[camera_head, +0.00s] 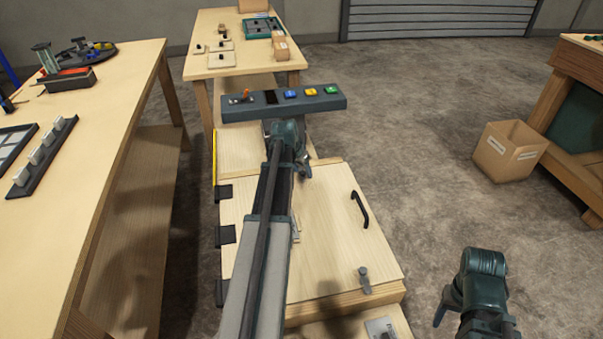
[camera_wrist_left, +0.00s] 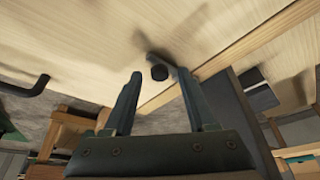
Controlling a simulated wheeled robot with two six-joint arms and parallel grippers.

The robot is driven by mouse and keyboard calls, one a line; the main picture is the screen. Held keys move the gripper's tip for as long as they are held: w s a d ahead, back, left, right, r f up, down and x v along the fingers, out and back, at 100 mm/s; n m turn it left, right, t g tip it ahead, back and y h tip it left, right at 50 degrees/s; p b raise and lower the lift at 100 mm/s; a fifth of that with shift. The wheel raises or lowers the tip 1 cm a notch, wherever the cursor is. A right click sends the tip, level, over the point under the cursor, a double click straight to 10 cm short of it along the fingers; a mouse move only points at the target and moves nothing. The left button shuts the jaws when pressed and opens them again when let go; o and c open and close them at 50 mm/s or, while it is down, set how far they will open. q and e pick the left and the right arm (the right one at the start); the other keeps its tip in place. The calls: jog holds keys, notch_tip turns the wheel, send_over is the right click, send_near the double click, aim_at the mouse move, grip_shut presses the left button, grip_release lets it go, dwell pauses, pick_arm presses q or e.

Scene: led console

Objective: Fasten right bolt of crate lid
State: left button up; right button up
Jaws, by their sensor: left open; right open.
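The crate lid (camera_head: 335,200) is a pale wooden panel lying flat, with black hinges along its left side and a black handle (camera_head: 360,209) on the right. A grey bolt (camera_head: 365,279) sits at its near edge. In the left wrist view, a bolt with a dark round knob (camera_wrist_left: 159,72) lies at a lid edge, just beyond and between the fingertips of my open left gripper (camera_wrist_left: 160,88). In the head view this gripper (camera_head: 304,166) is over the lid's far edge and hides that spot. My right gripper (camera_head: 452,304) is open and empty, right of the crate.
A dark console (camera_head: 275,103) with a lever and coloured buttons stands just beyond the lid. A long wooden table (camera_head: 110,90) with parts is at left, another table (camera_head: 205,68) behind. A cardboard box (camera_head: 508,152) is on the floor at right.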

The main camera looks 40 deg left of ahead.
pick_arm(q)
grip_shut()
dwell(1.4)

_Exercise:_ Return exactly the lines above from the line that has "Controlling a simulated" through the line that has "State: left button up; right button up", inclusive, and nothing else.

_Full solution:_
Controlling a simulated wheeled robot with two six-joint arms and parallel grippers.

The robot is driven by mouse and keyboard calls, one a line; the main picture is the screen. Held keys move the gripper's tip for as long as they are held: w s a d ahead, back, left, right, r f up, down and x v along the fingers, out and back, at 100 mm/s; n m turn it left, right, t g tip it ahead, back and y h tip it left, right at 50 degrees/s; p b raise and lower the lift at 100 mm/s; a fifth of that with shift. The wheel raises or lowers the tip 1 cm a notch, wherever the cursor is. A right click sends the tip, level, over the point under the cursor, a double click straight to 10 cm short of it along the fingers; a mouse move only points at the target and moves nothing. The left button shuts the jaws when pressed and opens them again when let go; o and c open and close them at 50 mm/s or, while it is down, set how far they will open. q and e pick the left and the right arm (the right one at the start); the other keeps its tip in place. The calls: jog holds keys, notch_tip turns the wheel, send_over is the right click, send_near the double click, aim_at the mouse move, grip_shut presses the left button, grip_release lets it go, dwell pauses, pick_arm presses q or e.

Scene: led console

Objective: Fasten right bolt of crate lid
State: left button up; right button up

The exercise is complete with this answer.